■ **Aim of the exercise**
Exactly and only the lines from the one containing "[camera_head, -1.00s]" through the one containing "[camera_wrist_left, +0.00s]" are to be repeated, both ends included.
BEGIN Exercise data
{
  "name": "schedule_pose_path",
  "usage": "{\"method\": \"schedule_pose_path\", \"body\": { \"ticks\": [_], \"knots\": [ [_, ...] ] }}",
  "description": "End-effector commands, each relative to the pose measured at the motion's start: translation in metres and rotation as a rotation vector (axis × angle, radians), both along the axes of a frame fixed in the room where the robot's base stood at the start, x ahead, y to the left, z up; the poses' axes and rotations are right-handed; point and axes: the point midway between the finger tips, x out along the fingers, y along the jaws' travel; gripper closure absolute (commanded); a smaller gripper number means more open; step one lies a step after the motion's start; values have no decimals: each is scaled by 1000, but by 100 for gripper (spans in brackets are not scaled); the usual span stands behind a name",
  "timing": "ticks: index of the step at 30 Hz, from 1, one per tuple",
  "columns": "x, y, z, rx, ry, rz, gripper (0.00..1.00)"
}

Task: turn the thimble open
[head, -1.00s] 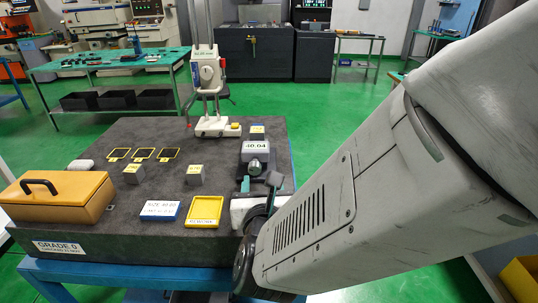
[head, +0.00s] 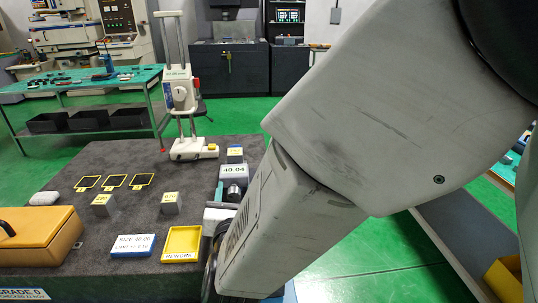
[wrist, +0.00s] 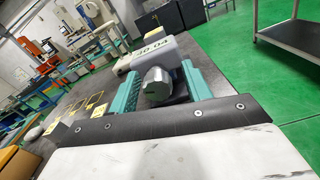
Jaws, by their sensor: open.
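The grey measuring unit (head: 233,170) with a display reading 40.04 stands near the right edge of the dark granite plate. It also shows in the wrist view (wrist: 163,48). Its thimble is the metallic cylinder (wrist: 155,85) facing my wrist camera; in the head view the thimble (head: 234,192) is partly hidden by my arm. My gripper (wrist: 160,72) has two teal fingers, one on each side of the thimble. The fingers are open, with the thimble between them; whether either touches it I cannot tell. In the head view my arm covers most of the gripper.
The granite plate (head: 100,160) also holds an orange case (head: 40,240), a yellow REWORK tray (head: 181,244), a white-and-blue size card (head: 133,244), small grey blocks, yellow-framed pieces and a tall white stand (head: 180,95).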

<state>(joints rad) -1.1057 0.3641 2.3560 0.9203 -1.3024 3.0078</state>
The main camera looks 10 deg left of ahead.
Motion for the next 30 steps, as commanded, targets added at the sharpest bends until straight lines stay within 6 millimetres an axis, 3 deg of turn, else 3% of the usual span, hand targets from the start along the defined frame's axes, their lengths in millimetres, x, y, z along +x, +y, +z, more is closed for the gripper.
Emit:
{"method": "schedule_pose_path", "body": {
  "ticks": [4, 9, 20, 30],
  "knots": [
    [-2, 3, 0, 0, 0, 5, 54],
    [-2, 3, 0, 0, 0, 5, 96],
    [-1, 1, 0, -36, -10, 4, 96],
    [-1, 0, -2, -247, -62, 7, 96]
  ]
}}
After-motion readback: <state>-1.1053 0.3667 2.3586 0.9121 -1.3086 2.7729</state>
END Exercise data
BEGIN Exercise data
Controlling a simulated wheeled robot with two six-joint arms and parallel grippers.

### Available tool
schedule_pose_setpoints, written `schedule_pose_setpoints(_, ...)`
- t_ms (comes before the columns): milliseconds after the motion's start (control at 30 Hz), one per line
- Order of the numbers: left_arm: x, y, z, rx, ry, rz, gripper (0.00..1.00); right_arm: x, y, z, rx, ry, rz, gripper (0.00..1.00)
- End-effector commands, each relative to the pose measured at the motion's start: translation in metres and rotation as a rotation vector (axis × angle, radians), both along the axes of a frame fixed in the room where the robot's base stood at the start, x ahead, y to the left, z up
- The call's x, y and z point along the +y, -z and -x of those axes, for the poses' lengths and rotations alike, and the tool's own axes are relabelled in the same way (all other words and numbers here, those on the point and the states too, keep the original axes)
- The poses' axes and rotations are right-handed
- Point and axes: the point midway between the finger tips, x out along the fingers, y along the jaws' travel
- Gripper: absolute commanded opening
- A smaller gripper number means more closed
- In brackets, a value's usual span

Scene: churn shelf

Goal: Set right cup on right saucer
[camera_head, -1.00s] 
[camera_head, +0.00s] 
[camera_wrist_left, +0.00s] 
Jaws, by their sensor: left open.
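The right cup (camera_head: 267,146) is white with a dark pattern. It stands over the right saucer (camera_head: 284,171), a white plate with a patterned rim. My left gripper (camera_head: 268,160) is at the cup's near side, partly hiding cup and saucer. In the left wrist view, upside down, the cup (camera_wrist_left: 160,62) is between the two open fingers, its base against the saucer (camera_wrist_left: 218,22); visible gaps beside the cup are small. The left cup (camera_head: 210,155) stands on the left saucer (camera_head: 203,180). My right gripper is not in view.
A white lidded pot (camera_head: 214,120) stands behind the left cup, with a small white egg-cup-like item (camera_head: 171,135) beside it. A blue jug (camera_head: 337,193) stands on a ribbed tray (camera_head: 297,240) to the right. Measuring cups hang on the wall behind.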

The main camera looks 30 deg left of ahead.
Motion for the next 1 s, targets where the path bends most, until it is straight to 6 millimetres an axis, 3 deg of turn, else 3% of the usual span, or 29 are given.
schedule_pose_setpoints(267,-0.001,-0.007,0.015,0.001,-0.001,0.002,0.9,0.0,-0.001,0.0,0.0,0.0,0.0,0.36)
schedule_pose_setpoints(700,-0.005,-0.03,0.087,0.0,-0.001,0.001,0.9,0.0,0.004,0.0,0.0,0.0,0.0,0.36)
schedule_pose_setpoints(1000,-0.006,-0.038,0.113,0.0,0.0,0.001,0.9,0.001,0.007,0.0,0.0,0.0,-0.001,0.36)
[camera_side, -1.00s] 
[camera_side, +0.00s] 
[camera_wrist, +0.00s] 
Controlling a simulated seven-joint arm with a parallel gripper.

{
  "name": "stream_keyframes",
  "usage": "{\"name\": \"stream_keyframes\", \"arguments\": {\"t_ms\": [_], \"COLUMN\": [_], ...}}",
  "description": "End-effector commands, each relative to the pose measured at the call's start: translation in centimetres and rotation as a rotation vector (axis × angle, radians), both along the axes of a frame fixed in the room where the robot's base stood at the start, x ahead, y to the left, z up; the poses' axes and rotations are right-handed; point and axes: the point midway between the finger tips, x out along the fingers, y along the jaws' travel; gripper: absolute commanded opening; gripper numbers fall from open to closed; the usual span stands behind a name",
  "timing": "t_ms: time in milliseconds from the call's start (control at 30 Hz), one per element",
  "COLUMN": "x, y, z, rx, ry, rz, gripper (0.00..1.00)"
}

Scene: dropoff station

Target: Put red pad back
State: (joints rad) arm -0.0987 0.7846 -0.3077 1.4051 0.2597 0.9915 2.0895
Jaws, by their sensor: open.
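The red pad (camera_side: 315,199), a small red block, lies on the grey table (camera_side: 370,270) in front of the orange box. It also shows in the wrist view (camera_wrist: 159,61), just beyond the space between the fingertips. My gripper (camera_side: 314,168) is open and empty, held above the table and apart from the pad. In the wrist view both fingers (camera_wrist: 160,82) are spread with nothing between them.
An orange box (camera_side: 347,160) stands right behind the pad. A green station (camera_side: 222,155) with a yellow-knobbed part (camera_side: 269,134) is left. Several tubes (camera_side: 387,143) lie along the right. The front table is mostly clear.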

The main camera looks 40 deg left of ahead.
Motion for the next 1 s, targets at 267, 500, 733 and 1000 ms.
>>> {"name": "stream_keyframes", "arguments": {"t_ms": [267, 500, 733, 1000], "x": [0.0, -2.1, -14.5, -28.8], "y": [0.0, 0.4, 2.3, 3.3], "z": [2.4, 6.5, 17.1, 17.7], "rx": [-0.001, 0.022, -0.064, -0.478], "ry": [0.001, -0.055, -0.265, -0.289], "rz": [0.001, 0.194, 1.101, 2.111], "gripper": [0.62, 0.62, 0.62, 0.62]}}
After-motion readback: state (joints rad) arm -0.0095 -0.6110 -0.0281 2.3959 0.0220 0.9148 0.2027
END Exercise data
■ **Output for this exercise**
[camera_head, -1.00s] 
[camera_head, +0.00s] 
[camera_wrist_left, +0.00s] 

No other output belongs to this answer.